En définitive, cette difficulté du début s’est transformée de façon positive. Quand les algéco ont été installés pour les travaux du théâtre, l’angle nouveau adopté par Varini correspondait mieux à l’architecture du lieu. La peinture rouge « Sept droites pour cinq triangles » est venue courir sur l’ensemble de l’espace architectural de la place de l’Odéon.
Quand Varini installe une œuvre en extérieur, les passants peuvent, à n’importe quelle heure de la journée et de la nuit (il est conseillé de venir les nuits de pleine lune car la peinture n’est pas éclairée !), déambuler dans le tableau et rechercher « le » point de lecture.
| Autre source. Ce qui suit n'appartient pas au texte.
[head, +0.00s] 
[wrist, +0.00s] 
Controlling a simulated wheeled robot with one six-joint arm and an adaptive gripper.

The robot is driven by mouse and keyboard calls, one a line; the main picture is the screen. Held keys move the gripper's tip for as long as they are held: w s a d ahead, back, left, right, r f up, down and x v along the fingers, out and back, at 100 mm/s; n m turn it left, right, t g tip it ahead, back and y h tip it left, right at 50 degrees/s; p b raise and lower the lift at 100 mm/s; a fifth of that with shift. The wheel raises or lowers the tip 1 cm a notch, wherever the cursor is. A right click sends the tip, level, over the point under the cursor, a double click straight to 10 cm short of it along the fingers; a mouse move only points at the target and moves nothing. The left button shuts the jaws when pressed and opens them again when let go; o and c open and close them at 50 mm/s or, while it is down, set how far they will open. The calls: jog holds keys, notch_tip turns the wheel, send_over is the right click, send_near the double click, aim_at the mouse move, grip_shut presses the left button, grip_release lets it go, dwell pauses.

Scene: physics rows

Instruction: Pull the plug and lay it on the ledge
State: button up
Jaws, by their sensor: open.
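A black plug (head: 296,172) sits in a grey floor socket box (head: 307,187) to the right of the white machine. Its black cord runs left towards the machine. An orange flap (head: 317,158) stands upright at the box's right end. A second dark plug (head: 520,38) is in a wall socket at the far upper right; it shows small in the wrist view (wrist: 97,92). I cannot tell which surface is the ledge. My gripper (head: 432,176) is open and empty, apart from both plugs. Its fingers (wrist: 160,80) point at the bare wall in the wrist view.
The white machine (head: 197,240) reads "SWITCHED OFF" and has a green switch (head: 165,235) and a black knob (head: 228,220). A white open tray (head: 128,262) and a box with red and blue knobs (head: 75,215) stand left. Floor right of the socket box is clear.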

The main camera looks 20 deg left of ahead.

Par ailleurs, l’intervention de Varini place de l’Odéon a établi un véritable lien social et une étude sociologique de la place pourrait en découler. Les habitants ont fait connaissance avec leurs voisins à l’occasion des réunions pour le projet ; ce qui n’est déjà pas si mal.
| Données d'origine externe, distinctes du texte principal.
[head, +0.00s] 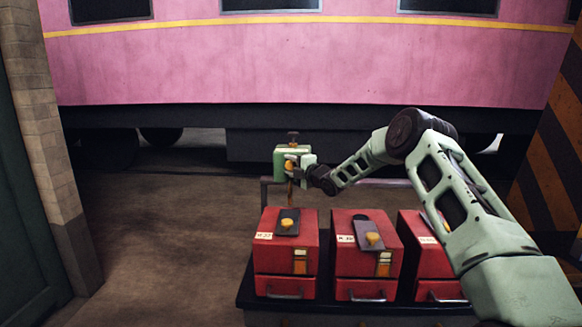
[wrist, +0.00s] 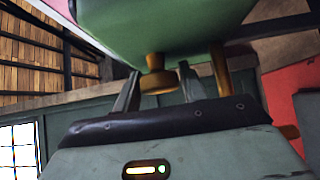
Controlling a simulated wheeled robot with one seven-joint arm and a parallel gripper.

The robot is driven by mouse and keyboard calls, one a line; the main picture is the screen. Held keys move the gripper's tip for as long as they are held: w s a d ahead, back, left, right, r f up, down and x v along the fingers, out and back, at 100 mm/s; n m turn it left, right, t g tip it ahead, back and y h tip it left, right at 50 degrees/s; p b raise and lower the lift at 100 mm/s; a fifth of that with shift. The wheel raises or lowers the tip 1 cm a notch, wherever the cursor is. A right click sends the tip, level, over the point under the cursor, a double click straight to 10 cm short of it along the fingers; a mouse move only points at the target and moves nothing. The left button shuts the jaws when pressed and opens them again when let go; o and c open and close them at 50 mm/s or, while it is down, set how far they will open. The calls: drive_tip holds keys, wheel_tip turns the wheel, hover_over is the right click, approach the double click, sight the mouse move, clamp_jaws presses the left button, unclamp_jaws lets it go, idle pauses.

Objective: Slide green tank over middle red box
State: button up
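The green tank (head: 279,160) stands out in the air at the rail, above and behind the left red box (head: 272,262). The middle red box (head: 350,262) is to the right of and below it. My gripper (head: 294,165) is at the tank's front. In the wrist view, the tank's green underside (wrist: 170,25) fills the top. My gripper's fingers (wrist: 159,85) flank a round brass knob (wrist: 158,84) closely on both sides and appear shut on it. A brass rod (wrist: 219,70) shows to the right of the knob.
A thin rail (head: 385,183) runs behind the boxes. A right red box (head: 421,262) stands partly behind my arm. All boxes sit on a dark stand (head: 245,298). Plates with yellow knobs lie on the box tops. A pink train car (head: 300,65) is behind; open floor is at left.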

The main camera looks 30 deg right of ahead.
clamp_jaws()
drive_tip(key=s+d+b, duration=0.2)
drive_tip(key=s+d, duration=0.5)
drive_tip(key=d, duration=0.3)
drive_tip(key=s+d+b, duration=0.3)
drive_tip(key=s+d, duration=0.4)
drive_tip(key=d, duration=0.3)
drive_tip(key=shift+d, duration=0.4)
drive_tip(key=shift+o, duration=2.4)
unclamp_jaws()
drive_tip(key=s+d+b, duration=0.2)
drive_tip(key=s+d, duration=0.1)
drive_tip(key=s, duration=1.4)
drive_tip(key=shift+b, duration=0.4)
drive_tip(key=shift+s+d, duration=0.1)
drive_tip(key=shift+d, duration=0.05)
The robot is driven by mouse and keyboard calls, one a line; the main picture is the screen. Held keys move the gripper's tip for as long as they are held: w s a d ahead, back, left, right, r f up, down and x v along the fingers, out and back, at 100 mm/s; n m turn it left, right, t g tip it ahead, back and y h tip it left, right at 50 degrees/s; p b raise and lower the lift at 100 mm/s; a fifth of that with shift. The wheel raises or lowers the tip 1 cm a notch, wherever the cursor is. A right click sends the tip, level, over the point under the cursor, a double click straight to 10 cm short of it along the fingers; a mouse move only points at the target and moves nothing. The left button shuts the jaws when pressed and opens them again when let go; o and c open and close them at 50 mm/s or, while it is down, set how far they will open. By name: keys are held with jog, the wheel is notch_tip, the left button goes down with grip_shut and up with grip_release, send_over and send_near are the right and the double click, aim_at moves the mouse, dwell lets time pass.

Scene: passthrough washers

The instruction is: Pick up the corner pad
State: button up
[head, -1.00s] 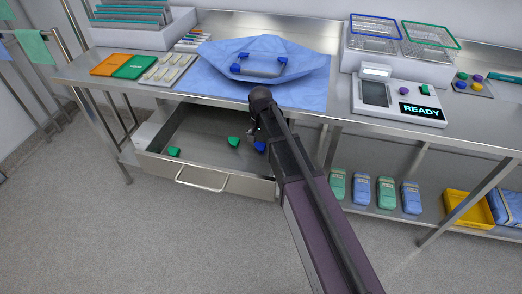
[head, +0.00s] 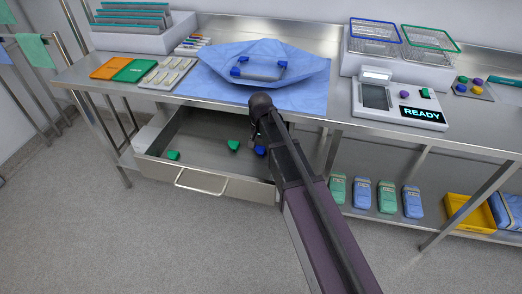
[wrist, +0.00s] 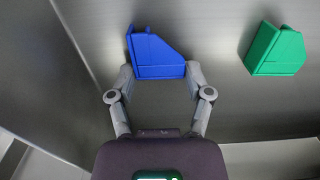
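The blue corner pad (wrist: 155,57) lies in the open drawer and fills most of the gap between my fingertips in the wrist view. It also shows in the head view (head: 259,151), partly hidden by my arm. My gripper (wrist: 158,74) is open, with one finger close to each side of the blue pad; I cannot tell whether they touch it. A green corner pad (wrist: 275,50) lies to the right in the wrist view. In the head view, green corner pads lie at the drawer's middle (head: 233,146) and left (head: 173,155).
The drawer's front wall (head: 215,178) and side walls surround my gripper. The steel table (head: 340,112) overhangs the drawer's back. On it lie a blue wrap (head: 300,93) with a tray (head: 260,72) and a device reading READY (head: 400,100). The drawer floor's left half is mostly clear.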

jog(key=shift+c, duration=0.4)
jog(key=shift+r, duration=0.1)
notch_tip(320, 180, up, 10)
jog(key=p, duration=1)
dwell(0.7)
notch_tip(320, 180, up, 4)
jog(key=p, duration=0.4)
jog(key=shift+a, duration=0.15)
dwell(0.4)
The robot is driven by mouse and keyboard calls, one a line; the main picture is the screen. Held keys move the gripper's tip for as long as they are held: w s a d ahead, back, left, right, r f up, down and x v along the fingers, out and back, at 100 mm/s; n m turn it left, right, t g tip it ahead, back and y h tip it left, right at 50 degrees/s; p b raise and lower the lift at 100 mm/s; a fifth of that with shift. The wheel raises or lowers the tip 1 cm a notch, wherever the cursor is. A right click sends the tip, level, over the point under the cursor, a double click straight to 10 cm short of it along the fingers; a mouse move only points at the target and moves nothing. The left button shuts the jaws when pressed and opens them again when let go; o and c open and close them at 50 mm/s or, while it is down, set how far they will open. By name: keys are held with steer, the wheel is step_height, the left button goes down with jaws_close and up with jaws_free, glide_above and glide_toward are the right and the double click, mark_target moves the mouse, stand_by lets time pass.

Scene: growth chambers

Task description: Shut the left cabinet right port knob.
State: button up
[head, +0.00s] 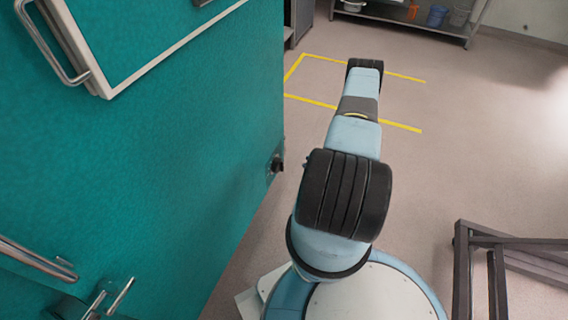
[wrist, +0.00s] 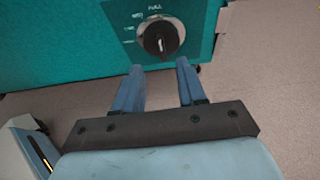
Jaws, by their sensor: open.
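The bar looks roughly upright; which end is the pointer I cannot tell. In the head view a small dark knob (head: 275,163) shows at the cabinet's far edge. My gripper (wrist: 159,67) is open and empty, its two blue fingers apart below the knob in the wrist picture. Contact with the knob does not show. The head view does not clearly show the fingers.
The teal cabinet wall (head: 190,150) fills the head view's left, with a framed door and handle (head: 55,45) and lower handles (head: 110,297). A dark metal frame (head: 500,255) stands at lower right. A shelf (head: 410,18) stands at the back. Floor between is clear, with yellow lines.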

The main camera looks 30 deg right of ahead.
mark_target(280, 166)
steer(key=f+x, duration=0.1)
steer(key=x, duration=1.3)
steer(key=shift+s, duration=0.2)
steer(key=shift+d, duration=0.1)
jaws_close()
On a beaucoup parlé dans le quartier avant, pendant et après. Placé dos au théâtre, en regardant sur la gauche, vous remarquerez même un fragment de peinture qu’un particulier a souhaité conserver près de sa fenêtre ; manifestation amicale et pérenne à l’égard de l’artiste. Une association culturelle a été constituée par les riverains à l’issue de l’intervention de Varini. Les installations de Varini créent de la vie dans les lieux qu’elles occupent à l’image d’une intervention de Rirkrit Tiravanija (si l’on excepte celle du MAMVP à Paris…).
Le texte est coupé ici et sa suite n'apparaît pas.